To be done: Quote, verbatim, all material below, without pictures.

Recorded data:
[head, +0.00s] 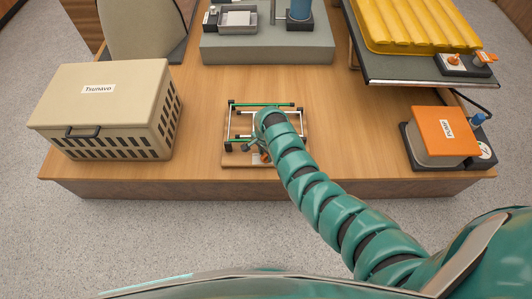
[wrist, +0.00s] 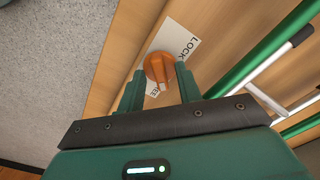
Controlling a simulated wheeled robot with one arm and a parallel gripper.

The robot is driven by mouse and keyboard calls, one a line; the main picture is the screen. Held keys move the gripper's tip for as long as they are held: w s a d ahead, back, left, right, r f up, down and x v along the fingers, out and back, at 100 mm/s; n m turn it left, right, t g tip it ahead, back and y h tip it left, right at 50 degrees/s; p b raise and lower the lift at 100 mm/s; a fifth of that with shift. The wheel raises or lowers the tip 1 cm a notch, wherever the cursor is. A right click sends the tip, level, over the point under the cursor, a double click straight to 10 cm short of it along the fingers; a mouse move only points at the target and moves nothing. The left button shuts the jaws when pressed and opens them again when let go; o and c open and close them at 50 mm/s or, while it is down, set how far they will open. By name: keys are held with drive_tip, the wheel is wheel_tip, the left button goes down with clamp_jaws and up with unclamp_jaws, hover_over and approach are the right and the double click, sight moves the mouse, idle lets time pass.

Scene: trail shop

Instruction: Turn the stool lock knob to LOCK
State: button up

Written reply:
[head, +0.00s] 
[wrist, +0.00s] 
Controlling a simulated wheeled robot with one arm and a parallel gripper.

The robot is driven by mouse and keyboard calls, one a line; the main picture is the screen. Held keys move the gripper's tip for as long as they are held: w s a d ahead, back, left, right, r f up, down and x v along the fingers, out and back, at 100 mm/s; n m turn it left, right, t g tip it ahead, back and y h tip it left, right at 50 degrees/s; p b raise and lower the lift at 100 mm/s; a fifth of that with shift. The wheel raises or lowers the tip 1 cm a notch, wherever the cursor is. A right click sends the tip, level, over the point under the cursor, a double click straight to 10 cm short of it along the fingers; a mouse move only points at the target and moves nothing. The left button shuts the jaws when pressed and opens them again when let go; o and c open and close them at 50 mm/s or, while it is down, set how far they will open. By name: keys are held with drive_tip, the wheel is wheel_tip, the left button goes down with clamp_jaws and up with unclamp_jaws, hover_over and approach are the right and the double click, sight moves the mouse, idle lets time pass.

Scene: trail shop

Instruction: Turn the stool lock knob to LOCK
State: button up

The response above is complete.